Türkiye pazarına yönelik şuanda bir çalışma yapmadık. İstanbul’da severek çalıştığımız bir satış noktamız bulunuyor. Genel anlamda Türkiye çok hedef pazarımıza girmiyor. Ağırlıklı olarak Avrupa ve Amerika hedef noktalarımızı oluşturuyor. Yünlü ve tüylü görüntü insana soğuğu çağrışım yaptırdığı için soğuk iklime sahip olan ülkelerde yine hedef noktalarımızdır. Aslında yün, yaz ve kış kullanılan bir ürün fakat bu genel çağrışım caydırıcı olabiliyor. Aslında yazın serin tutar ama bu konuda yanlış bir önyargı var.
Spesifik bir ürün ortaya çıkardığınız için bunların üretim tarafı nasıl oluyor? Özel üretim mi gerçekleştiriliyor?
Küçük ürünler için bünyemizde bir stok bulunduruyoruz fakat büyük ebatlara sahip ürünler sipariş üzerine üretiliyor. Büyük ebatlar birbirine dikilerek oluşturuluyor.

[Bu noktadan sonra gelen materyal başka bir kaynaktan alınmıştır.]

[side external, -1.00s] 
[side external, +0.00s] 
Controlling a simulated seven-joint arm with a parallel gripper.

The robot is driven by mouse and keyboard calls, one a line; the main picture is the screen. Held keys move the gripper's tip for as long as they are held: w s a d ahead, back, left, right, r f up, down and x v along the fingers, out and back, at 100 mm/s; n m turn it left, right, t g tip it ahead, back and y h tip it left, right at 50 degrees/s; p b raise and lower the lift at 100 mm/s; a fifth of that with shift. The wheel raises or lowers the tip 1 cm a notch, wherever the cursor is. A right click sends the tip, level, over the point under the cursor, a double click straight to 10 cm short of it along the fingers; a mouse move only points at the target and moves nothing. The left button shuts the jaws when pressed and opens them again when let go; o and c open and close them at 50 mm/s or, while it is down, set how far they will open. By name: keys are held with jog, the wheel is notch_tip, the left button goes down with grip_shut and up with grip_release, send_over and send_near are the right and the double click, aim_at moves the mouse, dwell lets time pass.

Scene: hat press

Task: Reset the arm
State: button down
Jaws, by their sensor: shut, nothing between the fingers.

Markaya yönelik neleri hedefliyorsunuz?
Bu fuar ile Amerika’da yeni müşterilerle temas kurmayı amaçlıyoruz. Ufak ufak işin online tarafına eğilmek istiyoruz. İnternet üzerinden bu ürünlerin satışını nasıl yapabiliriz bunu denemek istiyoruz. Bunun dışında farklı yünleri karıştırarak daha uygun ve farklı kalitede alternatifler oluşturduk. Bunlarda Zara Home gibi büyük gruplara özel olarak hazırlandı. Bu anlamda farklı iş birliklerine her zaman açığız. Bunlar çok keyifli ürünler fakat çok fazla sirkülasyonu olmadığı için ve siparişe dayalı özel üretim olduğu için bu gibi farklı işlere de yöneliyoruz.